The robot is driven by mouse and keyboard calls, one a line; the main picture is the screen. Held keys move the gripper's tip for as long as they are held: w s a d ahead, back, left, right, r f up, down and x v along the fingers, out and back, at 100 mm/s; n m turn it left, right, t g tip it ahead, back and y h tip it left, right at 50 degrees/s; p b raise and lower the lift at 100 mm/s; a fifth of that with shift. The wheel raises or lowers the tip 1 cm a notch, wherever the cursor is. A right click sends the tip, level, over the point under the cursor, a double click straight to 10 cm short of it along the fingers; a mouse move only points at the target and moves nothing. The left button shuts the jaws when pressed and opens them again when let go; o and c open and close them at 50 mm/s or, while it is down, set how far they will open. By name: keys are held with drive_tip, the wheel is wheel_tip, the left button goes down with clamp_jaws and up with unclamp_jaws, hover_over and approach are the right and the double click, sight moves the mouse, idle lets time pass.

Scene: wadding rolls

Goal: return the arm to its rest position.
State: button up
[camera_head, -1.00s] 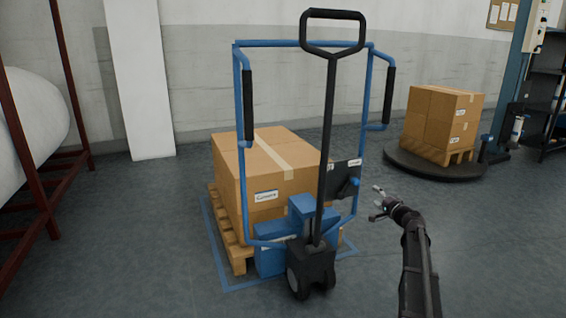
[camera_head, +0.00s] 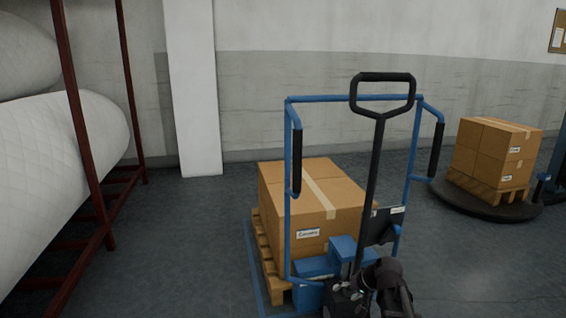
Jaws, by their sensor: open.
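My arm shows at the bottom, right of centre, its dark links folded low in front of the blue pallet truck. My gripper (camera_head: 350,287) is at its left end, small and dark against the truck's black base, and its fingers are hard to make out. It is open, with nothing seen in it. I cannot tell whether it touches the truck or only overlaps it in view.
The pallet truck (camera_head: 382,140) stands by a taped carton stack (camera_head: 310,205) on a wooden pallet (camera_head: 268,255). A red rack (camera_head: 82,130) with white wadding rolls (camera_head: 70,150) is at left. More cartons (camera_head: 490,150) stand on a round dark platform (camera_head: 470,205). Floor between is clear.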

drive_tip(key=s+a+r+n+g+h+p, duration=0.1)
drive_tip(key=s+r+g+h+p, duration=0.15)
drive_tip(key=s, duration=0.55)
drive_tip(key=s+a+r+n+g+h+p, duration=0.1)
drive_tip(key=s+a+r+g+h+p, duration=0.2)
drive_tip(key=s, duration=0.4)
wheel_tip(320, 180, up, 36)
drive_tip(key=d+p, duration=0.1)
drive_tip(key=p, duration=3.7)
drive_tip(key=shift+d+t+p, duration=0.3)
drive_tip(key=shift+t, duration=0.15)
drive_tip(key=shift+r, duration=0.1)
+ + +
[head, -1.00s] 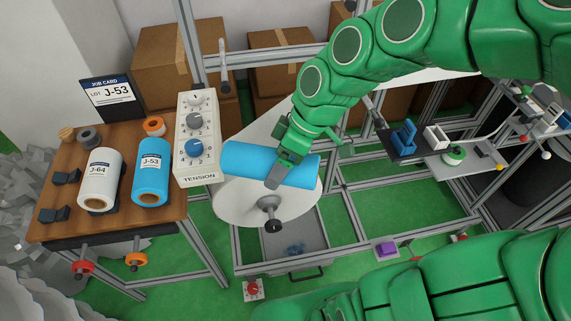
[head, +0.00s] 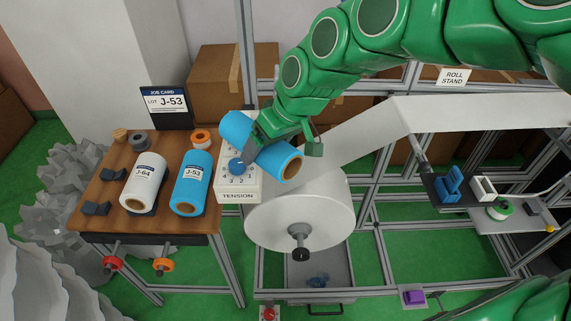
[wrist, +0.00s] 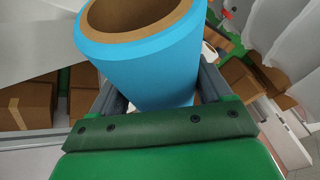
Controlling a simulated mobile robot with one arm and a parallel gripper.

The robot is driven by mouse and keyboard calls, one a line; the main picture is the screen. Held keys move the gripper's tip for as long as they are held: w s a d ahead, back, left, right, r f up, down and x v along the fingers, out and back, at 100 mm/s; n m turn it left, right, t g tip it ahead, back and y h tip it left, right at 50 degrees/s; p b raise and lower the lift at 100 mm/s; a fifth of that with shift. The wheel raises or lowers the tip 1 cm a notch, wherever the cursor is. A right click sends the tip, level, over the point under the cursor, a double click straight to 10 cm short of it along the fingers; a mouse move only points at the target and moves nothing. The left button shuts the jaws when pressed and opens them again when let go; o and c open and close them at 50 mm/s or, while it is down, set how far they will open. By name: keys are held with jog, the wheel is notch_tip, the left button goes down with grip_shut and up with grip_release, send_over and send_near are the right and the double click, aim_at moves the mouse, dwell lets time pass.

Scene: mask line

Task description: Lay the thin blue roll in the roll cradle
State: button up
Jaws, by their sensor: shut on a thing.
+ + +
WHAT TO DO:
Print the line above containing "[head, -1.00s]", the line containing "Controlling a simulated", and everything between them, exactly as written. Pictures stay out.

RESULT OF THE TASK:
[head, -1.00s] 
[head, +0.00s] 
[wrist, +0.00s] 
Controlling a simulated mobile robot with one arm and a parallel gripper.

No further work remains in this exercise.